Problem statement:
Copy every line with the string "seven" in it.

Data for the task:
■ ■ ■ ■ ■
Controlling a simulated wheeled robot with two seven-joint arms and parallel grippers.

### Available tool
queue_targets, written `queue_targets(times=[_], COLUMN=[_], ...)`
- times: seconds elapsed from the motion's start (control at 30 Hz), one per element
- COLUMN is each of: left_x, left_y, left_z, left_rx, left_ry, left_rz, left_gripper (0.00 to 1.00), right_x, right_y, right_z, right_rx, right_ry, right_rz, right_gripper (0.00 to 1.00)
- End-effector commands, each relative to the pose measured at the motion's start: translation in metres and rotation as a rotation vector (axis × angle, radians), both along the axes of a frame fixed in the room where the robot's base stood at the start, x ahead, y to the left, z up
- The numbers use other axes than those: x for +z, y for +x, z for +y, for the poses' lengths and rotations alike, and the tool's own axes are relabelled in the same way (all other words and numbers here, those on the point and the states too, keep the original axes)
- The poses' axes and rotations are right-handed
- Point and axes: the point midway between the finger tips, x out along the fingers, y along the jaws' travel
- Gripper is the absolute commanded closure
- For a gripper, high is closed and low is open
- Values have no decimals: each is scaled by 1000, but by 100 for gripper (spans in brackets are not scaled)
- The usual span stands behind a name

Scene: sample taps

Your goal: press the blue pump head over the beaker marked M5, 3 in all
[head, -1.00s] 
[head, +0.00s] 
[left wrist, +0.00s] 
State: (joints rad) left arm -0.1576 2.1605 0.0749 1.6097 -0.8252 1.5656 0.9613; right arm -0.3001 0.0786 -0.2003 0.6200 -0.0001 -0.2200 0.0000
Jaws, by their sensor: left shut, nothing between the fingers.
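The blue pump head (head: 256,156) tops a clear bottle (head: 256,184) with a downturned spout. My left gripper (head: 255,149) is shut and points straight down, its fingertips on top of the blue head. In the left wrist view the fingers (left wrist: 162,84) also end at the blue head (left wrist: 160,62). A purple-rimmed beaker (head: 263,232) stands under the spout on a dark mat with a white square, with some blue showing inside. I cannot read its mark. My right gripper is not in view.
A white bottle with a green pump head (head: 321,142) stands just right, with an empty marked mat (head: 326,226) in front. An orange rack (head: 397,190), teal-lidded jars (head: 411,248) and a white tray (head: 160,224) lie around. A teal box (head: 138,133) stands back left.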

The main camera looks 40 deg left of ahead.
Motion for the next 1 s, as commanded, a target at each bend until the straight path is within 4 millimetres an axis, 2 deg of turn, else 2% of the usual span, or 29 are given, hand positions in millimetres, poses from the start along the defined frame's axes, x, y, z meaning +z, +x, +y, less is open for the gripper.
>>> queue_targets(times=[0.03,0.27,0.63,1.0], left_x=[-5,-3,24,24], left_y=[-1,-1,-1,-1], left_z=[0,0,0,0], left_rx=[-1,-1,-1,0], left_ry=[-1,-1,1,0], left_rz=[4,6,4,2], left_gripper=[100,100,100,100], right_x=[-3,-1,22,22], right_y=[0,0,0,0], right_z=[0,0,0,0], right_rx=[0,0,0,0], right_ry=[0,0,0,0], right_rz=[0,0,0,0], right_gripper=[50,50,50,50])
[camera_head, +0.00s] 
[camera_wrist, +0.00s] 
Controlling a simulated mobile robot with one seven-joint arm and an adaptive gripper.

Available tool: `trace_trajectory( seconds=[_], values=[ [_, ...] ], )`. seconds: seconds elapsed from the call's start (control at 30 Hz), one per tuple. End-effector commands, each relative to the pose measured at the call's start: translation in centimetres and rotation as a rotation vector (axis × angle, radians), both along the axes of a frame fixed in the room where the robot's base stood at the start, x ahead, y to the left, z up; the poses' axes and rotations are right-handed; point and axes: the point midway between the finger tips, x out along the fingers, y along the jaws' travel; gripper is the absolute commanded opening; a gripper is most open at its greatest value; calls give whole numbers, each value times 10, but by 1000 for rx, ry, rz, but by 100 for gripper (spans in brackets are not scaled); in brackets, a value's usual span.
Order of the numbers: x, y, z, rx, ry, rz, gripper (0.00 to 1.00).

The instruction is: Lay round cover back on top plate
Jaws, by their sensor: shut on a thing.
■ ■ ■ ■ ■
Correct response:
Controlling a simulated wheeled robot with two seven-joint arms and parallel grippers.
Controlling a simulated mobile robot with one seven-joint arm and an adaptive gripper.

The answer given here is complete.